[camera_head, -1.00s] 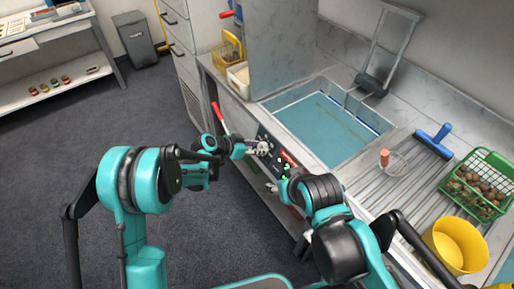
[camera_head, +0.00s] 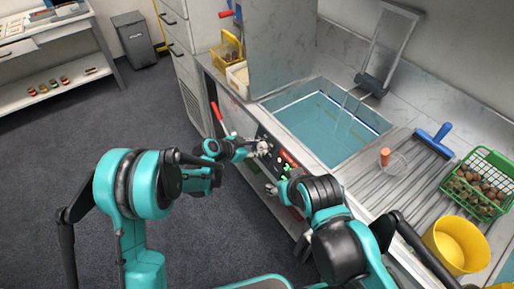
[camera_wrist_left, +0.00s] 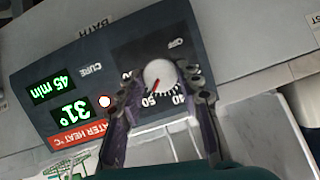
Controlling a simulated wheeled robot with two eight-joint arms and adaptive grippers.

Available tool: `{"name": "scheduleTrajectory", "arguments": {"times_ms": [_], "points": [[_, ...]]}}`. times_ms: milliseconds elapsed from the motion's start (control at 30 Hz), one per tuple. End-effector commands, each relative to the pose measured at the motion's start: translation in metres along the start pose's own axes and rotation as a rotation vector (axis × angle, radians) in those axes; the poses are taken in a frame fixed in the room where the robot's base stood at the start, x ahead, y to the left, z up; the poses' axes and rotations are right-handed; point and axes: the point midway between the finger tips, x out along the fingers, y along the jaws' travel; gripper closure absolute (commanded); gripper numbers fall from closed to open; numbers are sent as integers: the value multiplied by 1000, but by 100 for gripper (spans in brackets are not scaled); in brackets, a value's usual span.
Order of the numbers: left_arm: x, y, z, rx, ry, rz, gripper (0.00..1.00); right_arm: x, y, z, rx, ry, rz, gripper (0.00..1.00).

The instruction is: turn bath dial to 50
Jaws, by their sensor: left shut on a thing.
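The bath dial (camera_wrist_left: 160,75) is a pale round knob with a red pointer line, on a dark control panel (camera_wrist_left: 60,75). The picture is upside down there; the red line points towards the 50 mark. My left gripper (camera_wrist_left: 163,84) has its two dark fingers around the knob and is shut on it. In the head view my left gripper (camera_head: 262,149) is at the panel on the front of the sink unit. The green displays read 31° and 45 min. My right gripper (camera_head: 272,188) is low beside the panel, partly hidden by its arm; its jaws are unclear.
A water-filled basin (camera_head: 318,123) lies behind the panel. On the ribbed drainboard (camera_head: 398,178) are a blue-handled tool (camera_head: 434,141), a green basket (camera_head: 447,188) of chestnuts and a yellow bucket (camera_head: 429,249). A red lever (camera_head: 216,112) stands left of the panel.

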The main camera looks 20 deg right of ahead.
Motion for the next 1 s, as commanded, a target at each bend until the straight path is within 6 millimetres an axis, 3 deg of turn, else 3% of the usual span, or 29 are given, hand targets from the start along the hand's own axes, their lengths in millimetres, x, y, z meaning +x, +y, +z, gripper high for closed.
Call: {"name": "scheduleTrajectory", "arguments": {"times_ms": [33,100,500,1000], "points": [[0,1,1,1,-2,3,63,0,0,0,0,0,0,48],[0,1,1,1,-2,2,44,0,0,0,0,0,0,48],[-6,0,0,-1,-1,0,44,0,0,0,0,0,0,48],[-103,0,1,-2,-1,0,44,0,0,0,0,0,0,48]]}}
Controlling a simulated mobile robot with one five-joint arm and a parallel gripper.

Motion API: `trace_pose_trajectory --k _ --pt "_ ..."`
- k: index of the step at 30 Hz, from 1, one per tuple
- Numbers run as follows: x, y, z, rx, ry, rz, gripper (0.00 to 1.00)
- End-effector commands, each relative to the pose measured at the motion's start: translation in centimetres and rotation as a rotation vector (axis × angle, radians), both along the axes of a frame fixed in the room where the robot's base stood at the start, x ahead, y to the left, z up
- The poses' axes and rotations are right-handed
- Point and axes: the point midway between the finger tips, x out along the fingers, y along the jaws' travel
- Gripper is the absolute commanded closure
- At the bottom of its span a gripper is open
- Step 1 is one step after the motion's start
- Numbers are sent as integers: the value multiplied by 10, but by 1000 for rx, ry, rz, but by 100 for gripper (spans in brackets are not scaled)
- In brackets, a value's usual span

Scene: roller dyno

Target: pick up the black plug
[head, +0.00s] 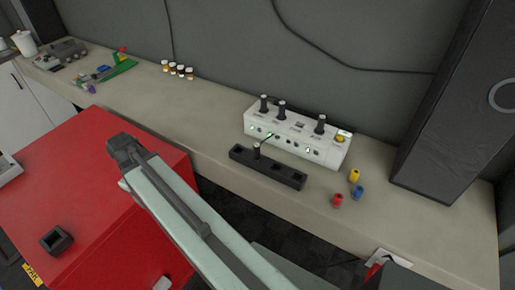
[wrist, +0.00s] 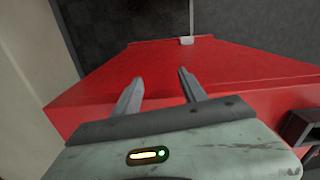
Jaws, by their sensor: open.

*INSTRUCTIONS TO FOLLOW*. Gather each line from the entries above that includes the word "robot".

*SOLVED EXERCISE*.
Controlling a simulated wheeled robot with two eight-joint arms and adaptive grippers.
Available tool: `{"name": "scheduleTrajectory", "arguments": {"times_ms": [_], "points": [[_, ...]]}}`. times_ms: milliseconds elapsed from the motion's start (control at 30 Hz), one per tuple. End-effector commands, each relative to the pose measured at the motion's start: translation in metres along the start pose's own axes and rotation as a rotation vector (axis × angle, radians) in those axes; the poses are taken in a frame fixed in the room where the robot's base stood at the start, x ahead, y to the left, z up; the poses' axes and rotations are right-handed; point and axes: the point midway between the finger tips, x out along the fingers, y along the jaws' travel; gripper closure absolute (commanded); gripper numbers fall from closed to open; numbers are sent as integers: the value multiplied by 1000, but by 100 for gripper (spans in brackets are not scaled); in brackets, a value's usual span.
Controlling a simulated mobile robot with one five-joint arm and a parallel gripper.
- End-effector commands, each relative to the pose measured at the motion's start: translation in centimetres and rotation as a rotation vector (axis × angle, radians), both along the axes of a frame fixed in the room where the robot's base stood at the start, x ahead, y to the left, z up

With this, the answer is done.